++++ Data in this exercise ++++

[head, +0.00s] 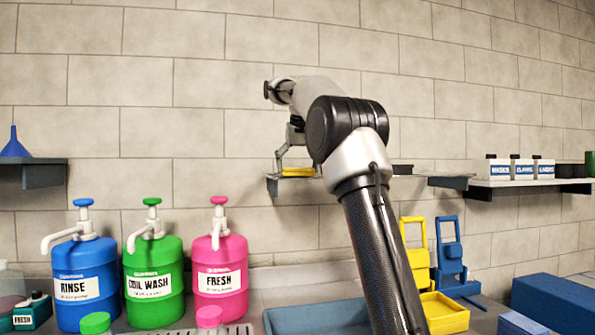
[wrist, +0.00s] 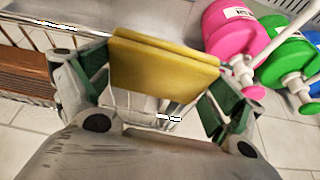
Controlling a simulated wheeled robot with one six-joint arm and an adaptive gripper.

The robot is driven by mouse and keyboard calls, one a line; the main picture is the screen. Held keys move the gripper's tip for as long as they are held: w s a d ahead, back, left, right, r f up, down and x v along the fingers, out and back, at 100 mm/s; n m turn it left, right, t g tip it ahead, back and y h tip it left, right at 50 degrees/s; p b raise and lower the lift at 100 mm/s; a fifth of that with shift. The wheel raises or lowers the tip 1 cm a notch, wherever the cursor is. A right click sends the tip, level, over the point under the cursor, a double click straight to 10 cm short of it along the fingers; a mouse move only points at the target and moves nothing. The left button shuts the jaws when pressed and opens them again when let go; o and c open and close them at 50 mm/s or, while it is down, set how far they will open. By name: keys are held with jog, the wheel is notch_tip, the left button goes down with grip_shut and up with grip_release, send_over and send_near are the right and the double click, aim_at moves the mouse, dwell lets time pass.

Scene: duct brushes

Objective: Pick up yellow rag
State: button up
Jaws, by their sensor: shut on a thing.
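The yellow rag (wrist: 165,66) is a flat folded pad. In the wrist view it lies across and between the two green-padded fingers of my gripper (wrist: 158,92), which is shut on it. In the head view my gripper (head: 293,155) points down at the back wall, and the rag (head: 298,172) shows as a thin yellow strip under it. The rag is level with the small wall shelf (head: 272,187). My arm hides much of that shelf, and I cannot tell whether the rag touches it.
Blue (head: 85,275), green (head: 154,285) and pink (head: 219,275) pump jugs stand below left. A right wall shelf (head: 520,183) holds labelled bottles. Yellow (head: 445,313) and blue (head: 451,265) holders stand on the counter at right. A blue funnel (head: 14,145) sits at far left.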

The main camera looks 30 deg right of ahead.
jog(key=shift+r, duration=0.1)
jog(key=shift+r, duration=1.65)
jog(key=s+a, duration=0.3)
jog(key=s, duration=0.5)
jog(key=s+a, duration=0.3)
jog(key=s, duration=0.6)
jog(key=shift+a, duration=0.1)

++++
++++ Data in this exercise ++++

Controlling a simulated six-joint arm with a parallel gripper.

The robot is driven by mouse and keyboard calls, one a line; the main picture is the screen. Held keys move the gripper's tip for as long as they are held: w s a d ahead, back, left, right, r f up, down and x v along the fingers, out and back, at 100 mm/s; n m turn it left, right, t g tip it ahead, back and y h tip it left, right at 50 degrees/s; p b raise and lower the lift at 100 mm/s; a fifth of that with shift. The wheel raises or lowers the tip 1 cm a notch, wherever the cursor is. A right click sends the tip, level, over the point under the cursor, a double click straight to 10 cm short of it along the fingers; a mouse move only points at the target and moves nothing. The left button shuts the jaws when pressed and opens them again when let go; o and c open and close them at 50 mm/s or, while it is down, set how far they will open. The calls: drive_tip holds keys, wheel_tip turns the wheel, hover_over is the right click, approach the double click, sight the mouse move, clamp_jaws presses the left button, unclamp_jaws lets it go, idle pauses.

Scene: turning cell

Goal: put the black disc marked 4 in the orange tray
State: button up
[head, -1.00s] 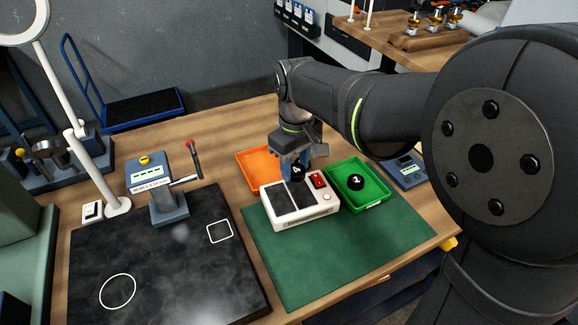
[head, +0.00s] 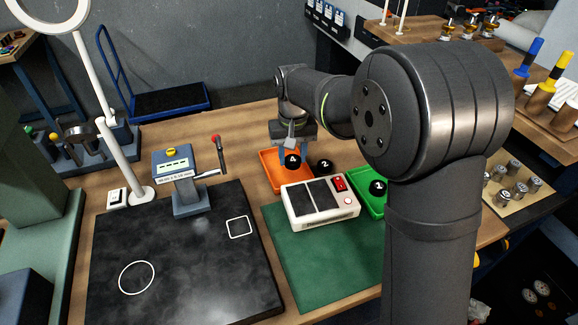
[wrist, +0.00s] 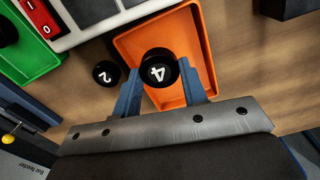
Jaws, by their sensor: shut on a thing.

++++

Your objective:
Report only the number of lines that hold the string "Controlling" in this listing.

Written answer:
2